▶ _GOAL OF THE EXERCISE_: Quote all lines below exactly. Images stay out.

▶ _DATA SECTION_:
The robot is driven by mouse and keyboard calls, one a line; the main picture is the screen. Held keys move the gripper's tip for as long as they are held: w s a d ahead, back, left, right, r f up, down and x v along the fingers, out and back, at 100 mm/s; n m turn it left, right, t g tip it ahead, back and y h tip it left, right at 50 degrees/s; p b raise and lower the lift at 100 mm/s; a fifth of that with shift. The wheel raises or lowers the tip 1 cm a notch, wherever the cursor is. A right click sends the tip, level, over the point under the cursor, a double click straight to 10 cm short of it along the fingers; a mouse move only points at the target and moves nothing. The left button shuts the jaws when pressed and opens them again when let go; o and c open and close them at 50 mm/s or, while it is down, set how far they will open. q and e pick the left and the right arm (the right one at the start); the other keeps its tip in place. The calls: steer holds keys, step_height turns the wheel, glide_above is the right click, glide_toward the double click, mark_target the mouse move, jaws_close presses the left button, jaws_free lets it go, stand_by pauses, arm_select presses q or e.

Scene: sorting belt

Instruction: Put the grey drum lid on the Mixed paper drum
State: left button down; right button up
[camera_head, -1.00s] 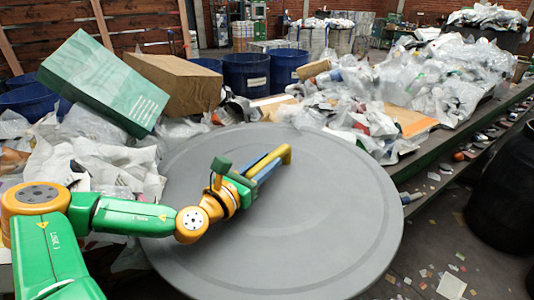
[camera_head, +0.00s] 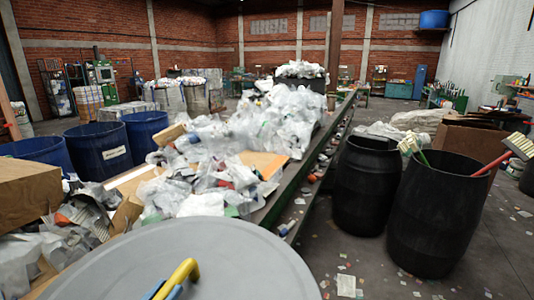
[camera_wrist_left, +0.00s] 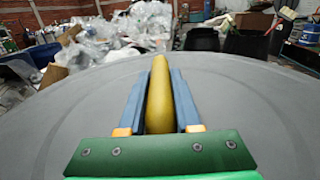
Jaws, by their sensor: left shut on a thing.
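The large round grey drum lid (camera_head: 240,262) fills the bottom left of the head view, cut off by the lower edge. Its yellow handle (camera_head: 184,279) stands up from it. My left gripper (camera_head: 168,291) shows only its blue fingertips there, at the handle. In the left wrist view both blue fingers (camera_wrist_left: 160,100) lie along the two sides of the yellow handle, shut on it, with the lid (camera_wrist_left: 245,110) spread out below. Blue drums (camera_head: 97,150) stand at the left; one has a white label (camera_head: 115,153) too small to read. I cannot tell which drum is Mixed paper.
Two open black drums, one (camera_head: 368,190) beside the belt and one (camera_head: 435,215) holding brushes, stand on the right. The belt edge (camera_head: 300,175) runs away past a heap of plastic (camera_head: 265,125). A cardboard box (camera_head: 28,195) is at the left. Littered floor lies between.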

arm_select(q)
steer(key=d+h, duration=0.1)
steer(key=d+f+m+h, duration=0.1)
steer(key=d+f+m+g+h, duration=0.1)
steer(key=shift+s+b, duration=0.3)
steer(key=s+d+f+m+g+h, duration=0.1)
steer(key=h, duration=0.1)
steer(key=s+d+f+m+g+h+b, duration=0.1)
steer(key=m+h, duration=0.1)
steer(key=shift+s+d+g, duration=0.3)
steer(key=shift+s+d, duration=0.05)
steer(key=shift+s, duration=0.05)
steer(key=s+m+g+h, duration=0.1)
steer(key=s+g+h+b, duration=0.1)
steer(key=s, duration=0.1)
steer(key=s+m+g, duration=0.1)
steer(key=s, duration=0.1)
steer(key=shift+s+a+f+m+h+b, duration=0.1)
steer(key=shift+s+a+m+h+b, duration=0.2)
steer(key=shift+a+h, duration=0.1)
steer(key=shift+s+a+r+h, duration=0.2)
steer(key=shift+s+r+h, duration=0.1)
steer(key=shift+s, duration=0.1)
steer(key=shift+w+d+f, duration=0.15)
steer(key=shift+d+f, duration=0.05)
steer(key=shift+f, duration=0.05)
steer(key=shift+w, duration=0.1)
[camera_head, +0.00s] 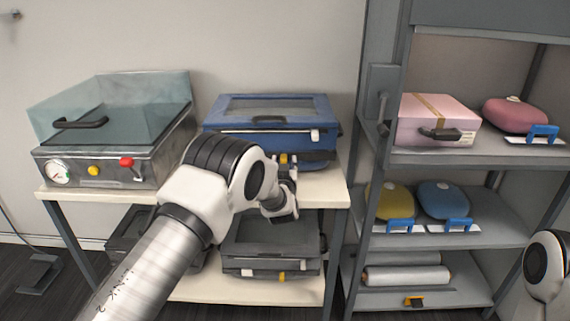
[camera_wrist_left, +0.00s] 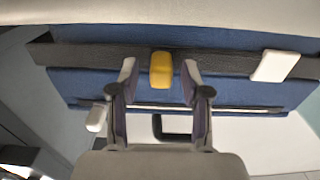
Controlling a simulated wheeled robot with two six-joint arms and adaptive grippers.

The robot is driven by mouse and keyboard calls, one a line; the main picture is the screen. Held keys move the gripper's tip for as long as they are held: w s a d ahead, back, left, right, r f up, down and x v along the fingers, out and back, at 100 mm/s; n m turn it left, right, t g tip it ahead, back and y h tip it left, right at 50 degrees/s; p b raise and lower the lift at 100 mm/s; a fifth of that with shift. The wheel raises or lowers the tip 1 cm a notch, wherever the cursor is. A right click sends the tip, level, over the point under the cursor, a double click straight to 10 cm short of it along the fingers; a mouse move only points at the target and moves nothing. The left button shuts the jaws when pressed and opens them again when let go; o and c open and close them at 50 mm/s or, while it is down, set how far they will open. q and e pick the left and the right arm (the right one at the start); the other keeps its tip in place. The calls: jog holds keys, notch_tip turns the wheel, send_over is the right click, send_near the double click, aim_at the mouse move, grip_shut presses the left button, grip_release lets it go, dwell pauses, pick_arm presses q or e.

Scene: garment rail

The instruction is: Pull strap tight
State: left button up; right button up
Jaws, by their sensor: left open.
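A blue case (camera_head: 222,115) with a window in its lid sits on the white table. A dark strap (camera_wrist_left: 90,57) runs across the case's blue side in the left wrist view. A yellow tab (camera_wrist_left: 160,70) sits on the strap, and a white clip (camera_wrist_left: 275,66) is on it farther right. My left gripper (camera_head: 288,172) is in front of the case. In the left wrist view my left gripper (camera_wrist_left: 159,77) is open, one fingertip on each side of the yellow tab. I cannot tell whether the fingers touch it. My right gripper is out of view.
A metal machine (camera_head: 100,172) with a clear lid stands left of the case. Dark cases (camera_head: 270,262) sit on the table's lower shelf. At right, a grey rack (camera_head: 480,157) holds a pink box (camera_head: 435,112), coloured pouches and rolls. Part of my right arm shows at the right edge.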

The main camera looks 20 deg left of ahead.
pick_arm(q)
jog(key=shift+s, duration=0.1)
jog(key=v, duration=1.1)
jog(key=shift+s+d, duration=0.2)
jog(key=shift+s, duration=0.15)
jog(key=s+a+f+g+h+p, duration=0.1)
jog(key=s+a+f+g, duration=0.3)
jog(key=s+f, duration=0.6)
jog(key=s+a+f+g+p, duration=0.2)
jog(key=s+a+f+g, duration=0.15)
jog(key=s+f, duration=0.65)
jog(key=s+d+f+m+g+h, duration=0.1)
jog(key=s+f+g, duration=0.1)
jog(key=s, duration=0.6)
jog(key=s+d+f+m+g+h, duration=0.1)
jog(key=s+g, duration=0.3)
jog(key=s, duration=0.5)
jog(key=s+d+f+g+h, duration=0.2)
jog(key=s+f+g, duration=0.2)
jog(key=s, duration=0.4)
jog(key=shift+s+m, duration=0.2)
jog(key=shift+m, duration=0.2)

▶ _WRITTEN ANSWER_:
The robot is driven by mouse and keyboard calls, one a line; the main picture is the screen. Held keys move the gripper's tip for as long as they are held: w s a d ahead, back, left, right, r f up, down and x v along the fingers, out and back, at 100 mm/s; n m turn it left, right, t g tip it ahead, back and y h tip it left, right at 50 degrees/s; p b raise and lower the lift at 100 mm/s; a fifth of that with shift. The wheel raises or lowers the tip 1 cm a notch, wherever the cursor is. A right click sends the tip, level, over the point under the cursor, a double click straight to 10 cm short of it along the fingers; a mouse move only points at the target and moves nothing. The left button shuts the jaws when pressed and opens them again when let go; o and c open and close them at 50 mm/s or, while it is down, set how far they will open. q and e pick the left and the right arm (the right one at the start); the other keeps its tip in place. The calls: steer holds keys, step_height turns the wheel, glide_above is the right click, glide_toward the double click, mark_target the mouse move, jaws_close presses the left button, jaws_free lets it go, stand_by pauses, arm_select presses q or e.

Scene: sorting belt

Instruction: Put the grey drum lid on the Mixed paper drum
State: left button down; right button up
[camera_head, -1.00s] 
[camera_head, +0.00s] 
[camera_wrist_left, +0.00s] 
Jaws, by their sensor: left shut on a thing.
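The large round grey drum lid (camera_head: 240,262) fills the bottom left of the head view, cut off by the lower edge. Its yellow handle (camera_head: 184,279) stands up from it. My left gripper (camera_head: 168,291) shows only its blue fingertips there, at the handle. In the left wrist view both blue fingers (camera_wrist_left: 160,100) lie along the two sides of the yellow handle, shut on it, with the lid (camera_wrist_left: 245,110) spread out below. Blue drums (camera_head: 97,150) stand at the left; one has a white label (camera_head: 115,153) too small to read. I cannot tell which drum is Mixed paper.
Two open black drums, one (camera_head: 368,190) beside the belt and one (camera_head: 435,215) holding brushes, stand on the right. The belt edge (camera_head: 300,175) runs away past a heap of plastic (camera_head: 265,125). A cardboard box (camera_head: 28,195) is at the left. Littered floor lies between.

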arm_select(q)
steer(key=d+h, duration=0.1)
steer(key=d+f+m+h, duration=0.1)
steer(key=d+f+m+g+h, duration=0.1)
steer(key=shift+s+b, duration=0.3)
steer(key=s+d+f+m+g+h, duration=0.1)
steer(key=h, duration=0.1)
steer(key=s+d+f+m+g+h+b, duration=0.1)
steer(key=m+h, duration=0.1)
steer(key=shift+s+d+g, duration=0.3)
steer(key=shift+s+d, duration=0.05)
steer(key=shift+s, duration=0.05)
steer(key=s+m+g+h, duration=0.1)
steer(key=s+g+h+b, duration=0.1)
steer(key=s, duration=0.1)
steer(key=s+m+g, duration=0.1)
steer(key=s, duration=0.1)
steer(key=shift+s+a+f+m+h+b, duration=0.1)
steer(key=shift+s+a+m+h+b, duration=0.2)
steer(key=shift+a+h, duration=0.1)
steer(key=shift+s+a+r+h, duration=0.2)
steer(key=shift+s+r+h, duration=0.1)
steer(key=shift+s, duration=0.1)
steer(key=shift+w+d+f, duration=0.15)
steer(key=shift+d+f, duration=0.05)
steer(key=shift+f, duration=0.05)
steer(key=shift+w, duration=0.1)
[camera_head, +0.00s] 
[camera_wrist_left, +0.00s] 
Controlling a simulated wheeled robot with two six-joint arms and adaptive grippers.

The robot is driven by mouse and keyboard calls, one a line; the main picture is the screen. Held keys move the gripper's tip for as long as they are held: w s a d ahead, back, left, right, r f up, down and x v along the fingers, out and back, at 100 mm/s; n m turn it left, right, t g tip it ahead, back and y h tip it left, right at 50 degrees/s; p b raise and lower the lift at 100 mm/s; a fifth of that with shift. The wheel raises or lowers the tip 1 cm a notch, wherever the cursor is. A right click sends the tip, level, over the point under the cursor, a double click straight to 10 cm short of it along the fingers; a mouse move only points at the target and moves nothing. The left button shuts the jaws when pressed and opens them again when let go; o and c open and close them at 50 mm/s or, while it is down, set how far they will open. q and e pick the left and the right arm (the right one at the start); the other keeps its tip in place. The calls: jog holds keys, notch_tip turns the wheel, send_over is the right click, send_near the double click, aim_at the mouse move, grip_shut presses the left button, grip_release lets it go, dwell pauses, pick_arm presses q or e.

Scene: garment rail

The instruction is: Pull strap tight
State: left button up; right button up
Jaws, by their sensor: left open.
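A blue case (camera_head: 222,115) with a window in its lid sits on the white table. A dark strap (camera_wrist_left: 90,57) runs across the case's blue side in the left wrist view. A yellow tab (camera_wrist_left: 160,70) sits on the strap, and a white clip (camera_wrist_left: 275,66) is on it farther right. My left gripper (camera_head: 288,172) is in front of the case. In the left wrist view my left gripper (camera_wrist_left: 159,77) is open, one fingertip on each side of the yellow tab. I cannot tell whether the fingers touch it. My right gripper is out of view.
A metal machine (camera_head: 100,172) with a clear lid stands left of the case. Dark cases (camera_head: 270,262) sit on the table's lower shelf. At right, a grey rack (camera_head: 480,157) holds a pink box (camera_head: 435,112), coloured pouches and rolls. Part of my right arm shows at the right edge.

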The main camera looks 20 deg left of ahead.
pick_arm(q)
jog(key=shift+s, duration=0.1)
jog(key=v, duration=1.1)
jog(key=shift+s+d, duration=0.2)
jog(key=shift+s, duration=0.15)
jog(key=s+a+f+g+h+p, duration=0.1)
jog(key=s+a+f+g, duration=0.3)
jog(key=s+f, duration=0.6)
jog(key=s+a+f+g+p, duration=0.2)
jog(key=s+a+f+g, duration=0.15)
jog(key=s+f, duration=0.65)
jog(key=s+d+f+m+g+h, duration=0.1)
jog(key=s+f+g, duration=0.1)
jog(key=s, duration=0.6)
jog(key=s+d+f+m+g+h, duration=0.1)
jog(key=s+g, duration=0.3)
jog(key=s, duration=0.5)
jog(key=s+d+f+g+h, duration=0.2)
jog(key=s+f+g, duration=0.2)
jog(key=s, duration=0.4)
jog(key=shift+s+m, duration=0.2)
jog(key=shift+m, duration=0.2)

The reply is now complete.